§ Task
Go through the data below line by line and count those containing the word "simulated". Reply with the count only.

(Dataset records)
■ ■ ■
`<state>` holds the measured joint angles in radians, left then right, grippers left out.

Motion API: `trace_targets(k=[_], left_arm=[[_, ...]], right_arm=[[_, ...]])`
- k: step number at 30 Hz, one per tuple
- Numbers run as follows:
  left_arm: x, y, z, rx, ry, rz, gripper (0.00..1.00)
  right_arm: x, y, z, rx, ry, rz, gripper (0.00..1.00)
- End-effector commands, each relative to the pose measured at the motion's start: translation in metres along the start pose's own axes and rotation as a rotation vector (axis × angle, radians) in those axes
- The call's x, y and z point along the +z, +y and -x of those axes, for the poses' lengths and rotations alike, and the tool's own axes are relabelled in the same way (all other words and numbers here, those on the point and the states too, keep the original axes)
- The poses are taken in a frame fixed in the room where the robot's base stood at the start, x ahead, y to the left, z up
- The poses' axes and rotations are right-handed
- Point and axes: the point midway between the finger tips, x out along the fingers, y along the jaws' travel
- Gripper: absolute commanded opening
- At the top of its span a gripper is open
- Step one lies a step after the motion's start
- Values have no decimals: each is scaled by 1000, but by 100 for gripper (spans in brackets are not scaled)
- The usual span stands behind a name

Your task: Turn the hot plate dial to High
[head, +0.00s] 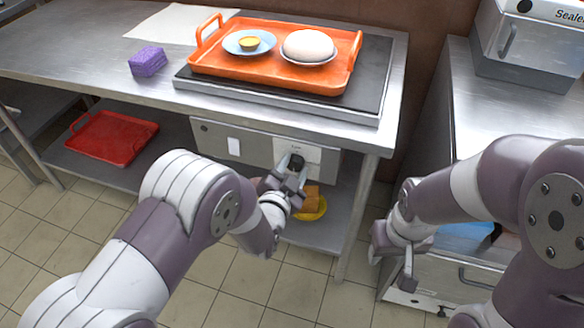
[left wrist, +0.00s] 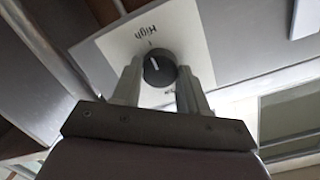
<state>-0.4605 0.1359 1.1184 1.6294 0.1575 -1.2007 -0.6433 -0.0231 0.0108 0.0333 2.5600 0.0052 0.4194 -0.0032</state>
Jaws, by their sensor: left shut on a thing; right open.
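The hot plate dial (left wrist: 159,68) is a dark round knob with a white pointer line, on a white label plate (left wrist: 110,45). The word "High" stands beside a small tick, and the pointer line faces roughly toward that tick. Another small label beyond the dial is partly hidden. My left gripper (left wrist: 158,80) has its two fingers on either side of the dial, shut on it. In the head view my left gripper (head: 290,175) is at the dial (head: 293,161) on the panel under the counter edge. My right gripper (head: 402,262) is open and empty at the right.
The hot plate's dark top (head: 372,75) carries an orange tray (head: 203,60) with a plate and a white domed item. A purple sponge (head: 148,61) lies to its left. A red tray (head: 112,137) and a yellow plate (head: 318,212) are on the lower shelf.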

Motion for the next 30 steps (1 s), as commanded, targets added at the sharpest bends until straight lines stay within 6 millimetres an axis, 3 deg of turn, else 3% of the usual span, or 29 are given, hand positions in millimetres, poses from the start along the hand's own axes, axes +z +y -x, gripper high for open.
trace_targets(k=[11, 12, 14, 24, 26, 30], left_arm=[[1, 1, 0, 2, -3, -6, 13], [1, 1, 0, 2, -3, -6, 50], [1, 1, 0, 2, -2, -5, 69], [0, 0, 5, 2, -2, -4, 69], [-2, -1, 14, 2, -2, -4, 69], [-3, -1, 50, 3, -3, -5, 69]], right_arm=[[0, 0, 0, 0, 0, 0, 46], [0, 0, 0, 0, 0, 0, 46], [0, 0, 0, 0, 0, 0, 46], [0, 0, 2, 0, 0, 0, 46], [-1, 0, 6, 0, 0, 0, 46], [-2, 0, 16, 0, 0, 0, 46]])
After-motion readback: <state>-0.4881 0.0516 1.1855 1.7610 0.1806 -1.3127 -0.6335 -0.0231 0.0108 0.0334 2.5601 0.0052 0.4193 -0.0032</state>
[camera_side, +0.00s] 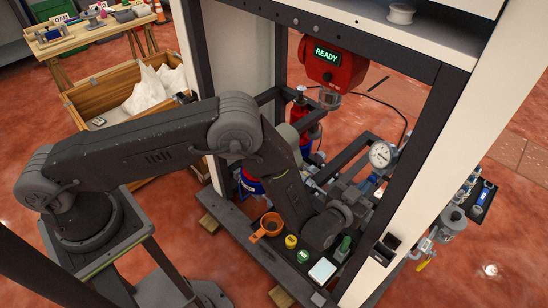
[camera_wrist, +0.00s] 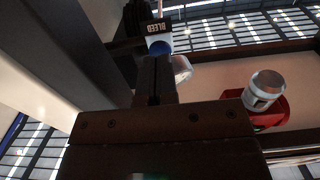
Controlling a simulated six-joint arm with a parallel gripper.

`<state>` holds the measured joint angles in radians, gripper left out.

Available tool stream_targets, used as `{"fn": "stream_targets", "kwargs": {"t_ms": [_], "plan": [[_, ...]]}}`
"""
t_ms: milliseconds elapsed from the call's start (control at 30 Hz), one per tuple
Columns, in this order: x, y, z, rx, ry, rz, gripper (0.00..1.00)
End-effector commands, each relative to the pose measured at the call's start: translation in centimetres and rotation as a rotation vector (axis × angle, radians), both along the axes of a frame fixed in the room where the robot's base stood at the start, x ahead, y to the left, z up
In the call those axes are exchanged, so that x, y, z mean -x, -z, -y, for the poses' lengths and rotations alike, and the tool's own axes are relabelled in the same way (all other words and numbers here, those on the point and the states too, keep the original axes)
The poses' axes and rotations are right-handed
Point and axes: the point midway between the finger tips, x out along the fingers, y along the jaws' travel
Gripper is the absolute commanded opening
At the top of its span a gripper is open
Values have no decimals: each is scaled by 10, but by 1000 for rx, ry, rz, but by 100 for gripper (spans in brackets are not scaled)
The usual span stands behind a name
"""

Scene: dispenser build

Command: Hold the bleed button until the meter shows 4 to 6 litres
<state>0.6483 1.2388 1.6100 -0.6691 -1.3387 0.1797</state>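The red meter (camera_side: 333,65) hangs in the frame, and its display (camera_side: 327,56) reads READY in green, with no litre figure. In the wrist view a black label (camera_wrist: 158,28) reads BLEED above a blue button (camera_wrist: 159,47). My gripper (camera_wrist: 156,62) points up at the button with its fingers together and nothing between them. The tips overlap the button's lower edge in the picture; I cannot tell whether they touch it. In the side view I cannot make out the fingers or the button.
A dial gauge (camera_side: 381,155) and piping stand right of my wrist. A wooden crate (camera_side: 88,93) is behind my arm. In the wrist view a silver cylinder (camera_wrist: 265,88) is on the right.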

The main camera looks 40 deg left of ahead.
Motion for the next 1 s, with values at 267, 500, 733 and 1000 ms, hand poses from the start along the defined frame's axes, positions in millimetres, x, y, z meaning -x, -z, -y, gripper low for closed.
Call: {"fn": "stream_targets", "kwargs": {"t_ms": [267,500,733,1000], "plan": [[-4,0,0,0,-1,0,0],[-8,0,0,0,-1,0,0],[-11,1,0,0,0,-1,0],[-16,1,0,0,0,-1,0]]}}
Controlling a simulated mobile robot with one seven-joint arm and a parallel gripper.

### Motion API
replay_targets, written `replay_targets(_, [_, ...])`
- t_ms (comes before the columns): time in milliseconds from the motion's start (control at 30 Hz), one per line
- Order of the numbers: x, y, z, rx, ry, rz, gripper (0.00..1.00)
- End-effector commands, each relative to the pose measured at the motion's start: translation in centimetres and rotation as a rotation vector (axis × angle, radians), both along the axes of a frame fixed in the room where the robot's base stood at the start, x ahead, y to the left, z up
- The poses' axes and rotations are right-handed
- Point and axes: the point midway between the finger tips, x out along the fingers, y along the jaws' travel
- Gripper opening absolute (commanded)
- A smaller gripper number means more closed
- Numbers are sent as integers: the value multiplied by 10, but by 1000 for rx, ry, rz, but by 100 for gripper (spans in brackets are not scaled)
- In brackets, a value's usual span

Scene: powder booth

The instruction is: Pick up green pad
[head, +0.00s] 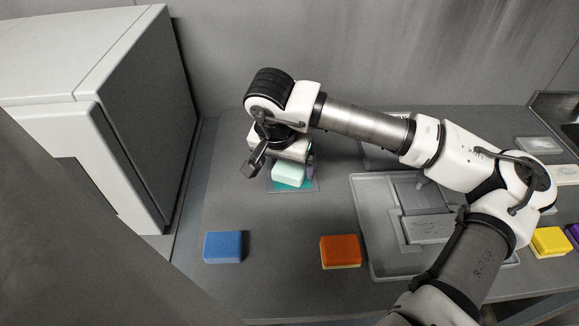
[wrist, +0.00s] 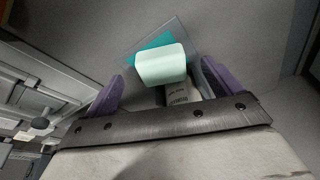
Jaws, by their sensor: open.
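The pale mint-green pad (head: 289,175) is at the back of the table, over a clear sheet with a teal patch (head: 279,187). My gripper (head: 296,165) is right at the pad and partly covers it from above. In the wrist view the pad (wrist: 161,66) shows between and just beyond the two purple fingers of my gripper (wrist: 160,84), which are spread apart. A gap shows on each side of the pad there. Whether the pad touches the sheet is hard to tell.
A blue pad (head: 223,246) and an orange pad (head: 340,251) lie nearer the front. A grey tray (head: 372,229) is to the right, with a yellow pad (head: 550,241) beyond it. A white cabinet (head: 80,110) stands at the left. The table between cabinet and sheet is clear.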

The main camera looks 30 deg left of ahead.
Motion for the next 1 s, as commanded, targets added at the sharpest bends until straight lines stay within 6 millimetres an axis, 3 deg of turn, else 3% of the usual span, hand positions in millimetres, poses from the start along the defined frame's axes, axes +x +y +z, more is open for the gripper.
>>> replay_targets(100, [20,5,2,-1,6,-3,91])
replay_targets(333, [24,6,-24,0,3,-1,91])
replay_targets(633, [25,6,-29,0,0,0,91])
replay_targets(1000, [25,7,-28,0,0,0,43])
■ ■ ■
§ Expected answer
2